A Gweek listener recommended The Magician and the Cardsharp to me (I can't remember who – sorry!) and I'm thankful he did. It's a well-told story about two men with intersecting lifelong goals. The first man was Allen Kennedy (1865–1961) a professional card cheat who spent many years perfecting his technique to deal cards from the center of the deck undetected. The second man was Dai Vernon (1894–1992), one of the most highly-respected sleight-of-hand magicians in history.
Vernon, who worked as a silhouette cutter in department stores, had been interested in card tricks (especially ones involving sleight-of-hand) since childhood. By the time he was an adult, he'd gained a reputation for being one of the best card handlers in the world. From time-to-time, Vernon would heard rumors that there was a professional cardsharp somewhere in Missouri who'd mastered the mythical Center Deal, a move that almost every magician dismissed as an impossible fantasy.
Vernon had his doubts too, but the rumors continued to spread, and his curiosity got the better of him. He embarked on a years-long quest, involving much travel and encounters with scary characters, to find out if there really was someone who had invented an undetectable center deal and, if he existed, to convince the man to teach him how it was done.

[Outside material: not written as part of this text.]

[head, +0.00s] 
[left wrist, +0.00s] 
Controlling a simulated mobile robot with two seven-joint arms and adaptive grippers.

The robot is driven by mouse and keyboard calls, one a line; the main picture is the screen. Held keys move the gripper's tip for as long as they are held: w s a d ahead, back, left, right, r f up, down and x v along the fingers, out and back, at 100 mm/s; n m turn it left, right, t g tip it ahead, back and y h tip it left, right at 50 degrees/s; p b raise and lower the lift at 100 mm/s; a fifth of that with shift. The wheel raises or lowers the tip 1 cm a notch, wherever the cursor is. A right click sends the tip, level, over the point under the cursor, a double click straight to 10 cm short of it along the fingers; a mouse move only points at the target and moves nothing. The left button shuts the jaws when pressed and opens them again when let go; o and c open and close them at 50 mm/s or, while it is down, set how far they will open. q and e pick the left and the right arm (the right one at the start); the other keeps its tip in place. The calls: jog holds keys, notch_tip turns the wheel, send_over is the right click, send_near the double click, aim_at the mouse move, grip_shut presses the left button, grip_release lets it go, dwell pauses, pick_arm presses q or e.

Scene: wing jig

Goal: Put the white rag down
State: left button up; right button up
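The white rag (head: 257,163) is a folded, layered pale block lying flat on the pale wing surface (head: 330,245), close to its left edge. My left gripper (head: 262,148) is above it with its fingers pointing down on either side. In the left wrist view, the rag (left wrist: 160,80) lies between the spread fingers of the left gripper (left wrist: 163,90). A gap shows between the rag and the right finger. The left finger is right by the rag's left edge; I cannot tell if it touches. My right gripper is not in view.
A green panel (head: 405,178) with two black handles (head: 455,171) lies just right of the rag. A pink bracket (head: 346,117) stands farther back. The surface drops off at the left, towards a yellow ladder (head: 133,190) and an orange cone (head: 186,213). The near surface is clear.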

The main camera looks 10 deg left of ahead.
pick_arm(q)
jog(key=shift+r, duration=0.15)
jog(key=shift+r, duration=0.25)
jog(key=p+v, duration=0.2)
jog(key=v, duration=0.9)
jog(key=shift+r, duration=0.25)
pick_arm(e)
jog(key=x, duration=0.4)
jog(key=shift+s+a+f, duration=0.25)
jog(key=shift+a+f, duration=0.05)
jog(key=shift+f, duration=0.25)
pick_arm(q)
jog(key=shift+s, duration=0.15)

This book is not only the story of Vernon's search for, and eventual meeting with, the man behind the rumor, it is also a history of the American midwest's rough-and-tumble past, replete with illegal gambling dens, speakeasies, con-men, whorehouses, and mobsters. Author Karl Johnson does a fine job of bringing the dusty, dangerous, boisterous, exciting atmosphere of small city vice to life.